US President Barack Obama has arrived in Argentina to reset diplomatic relations and strengthen trade ties with a country that was part of South America's left-wing bloc until pro-business President Mauricio Macri took power in December.
Obama's two-day visit marks a rapprochement after years of sour relations and is a sign of support for Macri's investor-friendly reforms aimed at opening up Latin America's third biggest economy.
Obama and his family landed in Buenos Aires and were met by Argentina's foreign minister, Susana Malcorra, before being whisked away to the US ambassador's residence.
The US leader will hold talks with Macri ahead of a joint press conference. He will also lay a wreath at the Buenos Aires Metropolitan Cathedral, where Pope Francis has celebrated Mass, and meet young entrepreneurs before attending a state dinner.
In his first 100 days in office, Macri lifted capital and trade controls, slashed bloated power subsidies and cut a debt deal with "holdout" creditors in the United States.

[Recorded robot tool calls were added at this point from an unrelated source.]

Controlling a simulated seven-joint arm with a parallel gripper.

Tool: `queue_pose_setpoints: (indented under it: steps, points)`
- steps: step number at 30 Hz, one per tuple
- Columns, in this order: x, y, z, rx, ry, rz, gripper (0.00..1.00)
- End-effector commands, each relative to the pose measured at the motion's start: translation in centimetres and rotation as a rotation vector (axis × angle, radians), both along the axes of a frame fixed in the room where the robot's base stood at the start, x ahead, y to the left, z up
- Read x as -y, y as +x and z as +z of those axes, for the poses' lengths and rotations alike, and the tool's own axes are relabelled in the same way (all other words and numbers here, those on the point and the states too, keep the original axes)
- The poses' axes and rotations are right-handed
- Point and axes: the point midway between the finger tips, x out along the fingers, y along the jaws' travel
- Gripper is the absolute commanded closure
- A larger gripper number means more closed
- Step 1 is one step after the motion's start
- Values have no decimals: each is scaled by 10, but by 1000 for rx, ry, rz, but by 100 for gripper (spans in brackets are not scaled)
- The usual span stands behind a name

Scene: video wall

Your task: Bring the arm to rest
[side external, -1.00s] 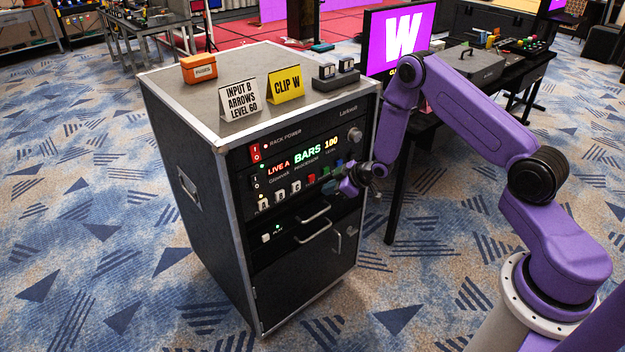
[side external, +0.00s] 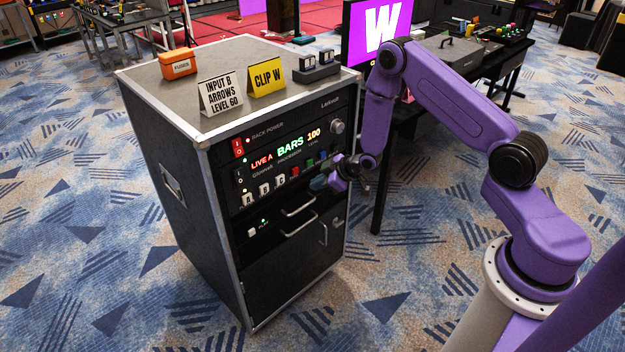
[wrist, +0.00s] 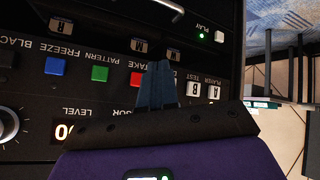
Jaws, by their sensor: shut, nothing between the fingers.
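My gripper (side external: 320,182) is at the front of the black rack case (side external: 190,190), by the right part of its button rows. Its fingers are together and empty. In the wrist view the closed fingers (wrist: 157,85) lie over the panel, between the red button (wrist: 137,77) and the white A and B buttons (wrist: 193,90). I cannot tell whether the tips touch the panel. The displays read LIVE A, BARS (side external: 290,147) and 100. The green button (wrist: 100,73) and blue button (wrist: 54,65) show beside the red one.
On the rack top stand an orange fuse box (side external: 178,64), a white card (side external: 221,93) reading INPUT B ARROWS LEVEL 60, a yellow CLIP W card (side external: 267,77) and a dark two-part device (side external: 316,66). Drawer handles protrude below the buttons. A monitor (side external: 378,30) showing W stands behind my arm.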

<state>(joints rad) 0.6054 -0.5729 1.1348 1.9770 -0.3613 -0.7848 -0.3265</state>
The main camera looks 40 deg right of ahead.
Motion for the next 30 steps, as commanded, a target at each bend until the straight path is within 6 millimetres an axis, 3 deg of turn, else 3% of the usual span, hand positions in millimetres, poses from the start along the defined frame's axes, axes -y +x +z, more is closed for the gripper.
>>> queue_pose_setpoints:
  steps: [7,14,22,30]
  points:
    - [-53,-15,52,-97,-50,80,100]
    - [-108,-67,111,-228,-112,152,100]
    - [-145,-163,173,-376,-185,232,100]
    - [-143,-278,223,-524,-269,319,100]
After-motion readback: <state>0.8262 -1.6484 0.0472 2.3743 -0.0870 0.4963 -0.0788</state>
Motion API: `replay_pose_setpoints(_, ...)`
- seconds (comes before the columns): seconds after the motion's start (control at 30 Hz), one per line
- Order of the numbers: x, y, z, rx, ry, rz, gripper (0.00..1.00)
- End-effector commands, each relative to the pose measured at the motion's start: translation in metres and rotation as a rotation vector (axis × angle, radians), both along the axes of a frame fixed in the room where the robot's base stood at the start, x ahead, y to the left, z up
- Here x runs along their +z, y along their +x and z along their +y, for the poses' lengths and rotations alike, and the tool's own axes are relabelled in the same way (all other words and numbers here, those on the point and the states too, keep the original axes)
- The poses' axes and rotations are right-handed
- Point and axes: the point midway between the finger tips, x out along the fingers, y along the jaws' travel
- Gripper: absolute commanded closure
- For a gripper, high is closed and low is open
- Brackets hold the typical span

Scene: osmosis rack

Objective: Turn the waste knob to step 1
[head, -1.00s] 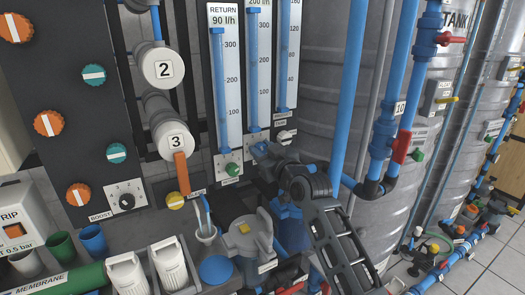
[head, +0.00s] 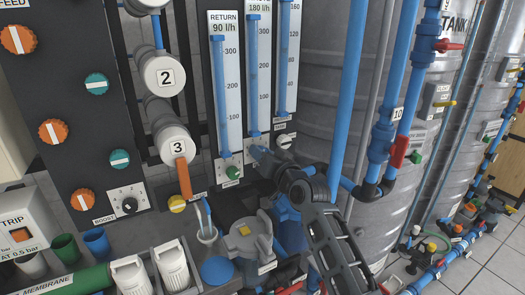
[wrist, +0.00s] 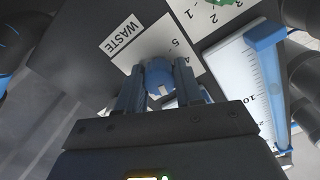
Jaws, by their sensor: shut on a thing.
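The waste knob (wrist: 159,72) is blue and sits on a white plate labelled WASTE (wrist: 124,34) in the wrist view. The digits 5 and 4 show beside it; other digits are hidden by the knob and my fingers. A pale mark shows on the knob's lower side, and I cannot tell which step it points to. My gripper (wrist: 160,85) is shut on the waste knob, one finger on each side. In the head view my gripper (head: 263,160) is at the panel below the flow tubes, and it hides the plate there.
A green knob (head: 232,172) sits just left of my gripper, and a white knob (head: 285,141) just right. Flow tubes (head: 227,90) rise above. A vertical blue pipe (head: 348,95) runs close to my arm.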

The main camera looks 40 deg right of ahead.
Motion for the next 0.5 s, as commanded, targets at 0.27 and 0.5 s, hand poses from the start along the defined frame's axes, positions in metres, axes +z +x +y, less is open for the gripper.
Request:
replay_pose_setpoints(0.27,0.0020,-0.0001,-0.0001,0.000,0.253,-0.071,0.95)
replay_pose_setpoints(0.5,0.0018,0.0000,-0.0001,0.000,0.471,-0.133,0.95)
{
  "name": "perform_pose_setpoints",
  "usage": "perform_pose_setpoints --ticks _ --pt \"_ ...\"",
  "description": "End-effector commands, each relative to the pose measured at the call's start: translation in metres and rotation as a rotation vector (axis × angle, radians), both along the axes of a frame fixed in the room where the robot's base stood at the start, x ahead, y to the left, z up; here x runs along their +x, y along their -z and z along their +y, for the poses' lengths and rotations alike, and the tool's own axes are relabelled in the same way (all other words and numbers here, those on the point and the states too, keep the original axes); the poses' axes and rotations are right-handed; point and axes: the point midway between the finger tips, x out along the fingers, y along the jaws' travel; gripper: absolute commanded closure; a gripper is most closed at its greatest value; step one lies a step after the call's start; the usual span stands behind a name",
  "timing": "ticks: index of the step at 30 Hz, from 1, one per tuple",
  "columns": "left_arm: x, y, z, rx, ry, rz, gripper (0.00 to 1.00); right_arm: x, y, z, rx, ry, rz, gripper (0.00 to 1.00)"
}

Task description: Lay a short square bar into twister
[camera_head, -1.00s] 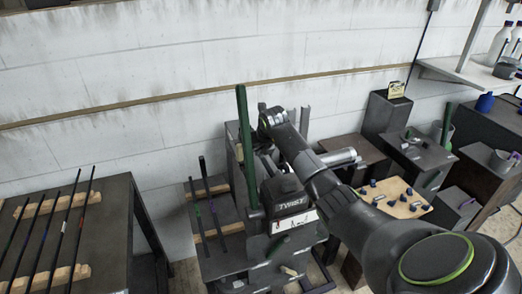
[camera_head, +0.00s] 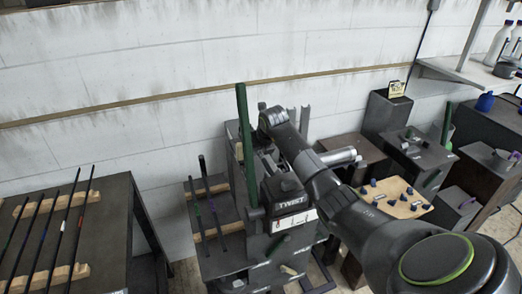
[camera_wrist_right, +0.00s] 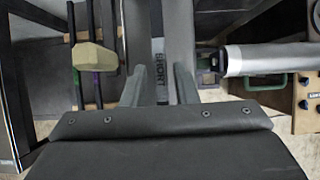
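The twister (camera_head: 291,203) is a dark machine with a "TWIST" label, in the middle of the head view. A tall green lever (camera_head: 246,140) stands at its left. Two thin dark bars, one with a purple mark (camera_head: 196,212) and one with a green mark (camera_head: 212,208), lie on a small rack to its left; they also show at the upper left of the right wrist view. My right gripper (camera_wrist_right: 158,80) has its fingers apart over a grey part labelled "SHORT" (camera_wrist_right: 159,72). In the head view my arm hides the fingers. My left gripper is out of view.
Several longer dark bars (camera_head: 45,225) lie on wooden supports on the left table (camera_head: 105,250). A pale board with blue-capped pieces (camera_head: 395,198) is on a stand at the right. A pale knob (camera_wrist_right: 95,57) stands left of my right fingers. A silver cylinder (camera_wrist_right: 268,60) is at the right.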

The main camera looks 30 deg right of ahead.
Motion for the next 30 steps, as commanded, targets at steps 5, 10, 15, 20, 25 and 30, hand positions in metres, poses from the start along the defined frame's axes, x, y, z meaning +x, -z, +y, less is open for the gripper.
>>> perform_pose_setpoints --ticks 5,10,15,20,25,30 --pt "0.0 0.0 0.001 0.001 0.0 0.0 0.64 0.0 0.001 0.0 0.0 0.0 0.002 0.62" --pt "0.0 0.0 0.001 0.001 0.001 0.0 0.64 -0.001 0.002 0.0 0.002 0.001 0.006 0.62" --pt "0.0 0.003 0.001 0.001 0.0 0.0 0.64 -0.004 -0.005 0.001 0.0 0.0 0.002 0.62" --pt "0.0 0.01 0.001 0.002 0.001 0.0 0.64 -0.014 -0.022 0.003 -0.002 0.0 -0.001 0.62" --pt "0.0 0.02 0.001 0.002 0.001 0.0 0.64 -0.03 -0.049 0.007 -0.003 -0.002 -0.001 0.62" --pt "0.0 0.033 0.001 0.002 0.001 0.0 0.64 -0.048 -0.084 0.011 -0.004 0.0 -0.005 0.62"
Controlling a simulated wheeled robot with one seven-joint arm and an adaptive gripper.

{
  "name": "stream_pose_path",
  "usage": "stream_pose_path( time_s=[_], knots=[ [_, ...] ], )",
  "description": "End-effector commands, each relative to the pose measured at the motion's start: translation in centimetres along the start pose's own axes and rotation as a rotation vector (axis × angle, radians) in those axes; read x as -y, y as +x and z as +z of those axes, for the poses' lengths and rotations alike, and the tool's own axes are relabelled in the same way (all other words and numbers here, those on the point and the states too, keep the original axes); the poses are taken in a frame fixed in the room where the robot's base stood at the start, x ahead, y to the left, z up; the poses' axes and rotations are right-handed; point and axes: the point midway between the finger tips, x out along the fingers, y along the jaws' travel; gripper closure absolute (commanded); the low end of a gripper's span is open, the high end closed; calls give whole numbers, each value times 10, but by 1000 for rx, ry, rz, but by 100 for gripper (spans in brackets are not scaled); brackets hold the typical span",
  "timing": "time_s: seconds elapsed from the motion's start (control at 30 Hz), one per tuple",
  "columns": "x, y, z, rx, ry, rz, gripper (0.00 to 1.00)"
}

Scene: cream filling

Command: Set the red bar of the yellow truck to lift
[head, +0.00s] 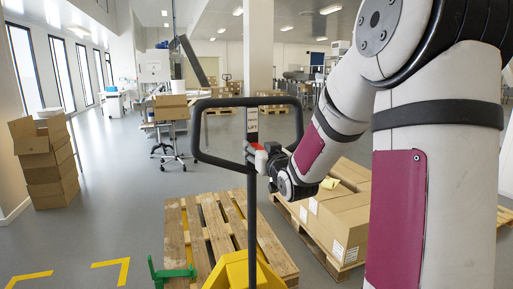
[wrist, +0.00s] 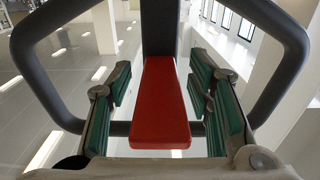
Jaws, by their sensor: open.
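The yellow truck (head: 232,274) stands low at the front of the head view. Its dark looped handle (head: 196,130) rises above it. The red bar (wrist: 160,105) sits inside the loop. In the wrist view it lies between the two green-padded fingers of my gripper (wrist: 162,88), with a visible gap on each side. My gripper (head: 256,152) is open at the handle in the head view and covers most of the bar there. A small plate marked LIFT (head: 252,131) shows just above it. The bar's exact setting cannot be told.
A wooden pallet (head: 190,225) lies behind the truck. Another pallet with cardboard boxes (head: 335,222) is to the right, beneath my arm. Stacked cartons (head: 48,165) stand at the left. The grey floor (head: 110,215) between is clear, with yellow floor marks.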

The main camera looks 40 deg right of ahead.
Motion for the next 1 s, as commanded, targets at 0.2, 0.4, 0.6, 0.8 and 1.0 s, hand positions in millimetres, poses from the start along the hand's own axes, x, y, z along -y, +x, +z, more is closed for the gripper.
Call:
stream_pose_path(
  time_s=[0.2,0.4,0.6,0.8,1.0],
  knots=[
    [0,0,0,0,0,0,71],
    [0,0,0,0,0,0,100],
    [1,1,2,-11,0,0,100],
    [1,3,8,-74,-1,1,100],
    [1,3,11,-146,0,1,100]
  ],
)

US officials say Obama has been impressed by the pace of reform.
Yet Macri still has to grapple with double-digit inflation, a yawning fiscal deficit and a shortage of hard currency.
Luring foreign investors is a cornerstone of his strategy to revive the spluttering economy, and Obama arrives with a large business delegation in tow.
Left-wing political parties have promised protests during Obama's visit, which coincides with the 40th anniversary of the coup on March 24, 1976 that installed the "dirty war" military junta.
Some are wary of too warm a detente with Washington, an early supporter of the bloody 1976-1983 dictatorship.